**Aim of the exercise:** Would you transcribe the listing that follows, character for character, and omit its images?

**Data provided:**
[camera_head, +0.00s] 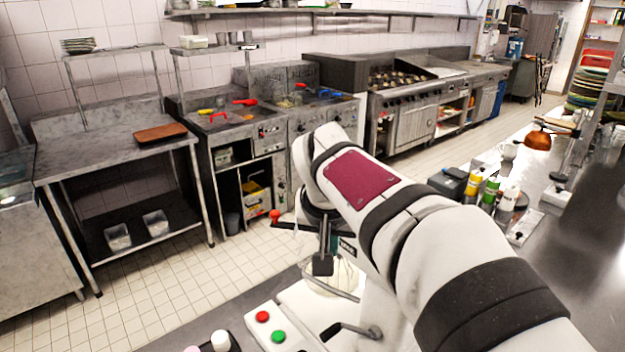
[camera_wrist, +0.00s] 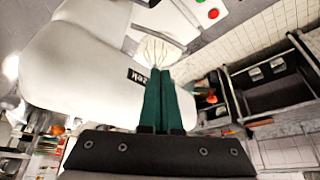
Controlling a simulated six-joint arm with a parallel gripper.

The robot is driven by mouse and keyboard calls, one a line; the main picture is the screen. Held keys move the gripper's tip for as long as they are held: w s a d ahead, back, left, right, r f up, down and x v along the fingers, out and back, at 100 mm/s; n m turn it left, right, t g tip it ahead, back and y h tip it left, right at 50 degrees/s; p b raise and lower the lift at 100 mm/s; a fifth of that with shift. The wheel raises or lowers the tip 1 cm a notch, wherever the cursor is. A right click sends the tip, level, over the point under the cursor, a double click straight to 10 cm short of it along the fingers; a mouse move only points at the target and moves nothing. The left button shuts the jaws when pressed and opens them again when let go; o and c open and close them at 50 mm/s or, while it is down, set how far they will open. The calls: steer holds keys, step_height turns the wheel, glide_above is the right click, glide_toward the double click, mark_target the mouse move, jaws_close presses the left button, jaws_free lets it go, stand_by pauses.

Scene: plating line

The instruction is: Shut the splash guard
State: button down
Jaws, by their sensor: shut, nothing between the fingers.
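The splash guard seems to belong to the white mixer (camera_head: 365,275), which stands behind my arm in the head view. A thin curved metal bar (camera_head: 332,292) at the mixer's front may be part of the guard; I cannot tell its exact position. The mixer's large pale body (camera_wrist: 85,65) fills the left of the wrist view, with a dark label on it. A pale wire whisk (camera_wrist: 155,50) shows just past my fingertips. My gripper (camera_wrist: 160,72) is shut and empty, its dark green fingers together close to the mixer. My arm hides much of the mixer in the head view.
Red (camera_head: 262,316) and green (camera_head: 278,336) buttons sit on a white panel at the front. A red-knobbed lever (camera_head: 275,216) sticks out left of the mixer. Bottles (camera_head: 490,190) stand on the steel counter at right. The tiled floor to the left is clear.

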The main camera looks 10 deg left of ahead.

**Answer for the task:**
[camera_head, +0.00s] 
[camera_wrist, +0.00s] 
Controlling a simulated six-joint arm with a parallel gripper.

The robot is driven by mouse and keyboard calls, one a line; the main picture is the screen. Held keys move the gripper's tip for as long as they are held: w s a d ahead, back, left, right, r f up, down and x v along the fingers, out and back, at 100 mm/s; n m turn it left, right, t g tip it ahead, back and y h tip it left, right at 50 degrees/s; p b raise and lower the lift at 100 mm/s; a fifth of that with shift. The wheel raises or lowers the tip 1 cm a notch, wherever the cursor is. A right click sends the tip, level, over the point under the cursor, a double click straight to 10 cm short of it along the fingers; a mouse move only points at the target and moves nothing. The left button shuts the jaws when pressed and opens them again when let go; o and c open and close them at 50 mm/s or, while it is down, set how far they will open. The calls: steer holds keys, step_height turns the wheel, glide_above is the right click, glide_toward the double click, mark_target the mouse move, jaws_close presses the left button, jaws_free lets it go, stand_by pauses.

Scene: plating line

The instruction is: Shut the splash guard
State: button down
Jaws, by their sensor: shut, nothing between the fingers.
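The splash guard seems to belong to the white mixer (camera_head: 365,275), which stands behind my arm in the head view. A thin curved metal bar (camera_head: 332,292) at the mixer's front may be part of the guard; I cannot tell its exact position. The mixer's large pale body (camera_wrist: 85,65) fills the left of the wrist view, with a dark label on it. A pale wire whisk (camera_wrist: 155,50) shows just past my fingertips. My gripper (camera_wrist: 160,72) is shut and empty, its dark green fingers together close to the mixer. My arm hides much of the mixer in the head view.
Red (camera_head: 262,316) and green (camera_head: 278,336) buttons sit on a white panel at the front. A red-knobbed lever (camera_head: 275,216) sticks out left of the mixer. Bottles (camera_head: 490,190) stand on the steel counter at right. The tiled floor to the left is clear.

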The main camera looks 10 deg left of ahead.

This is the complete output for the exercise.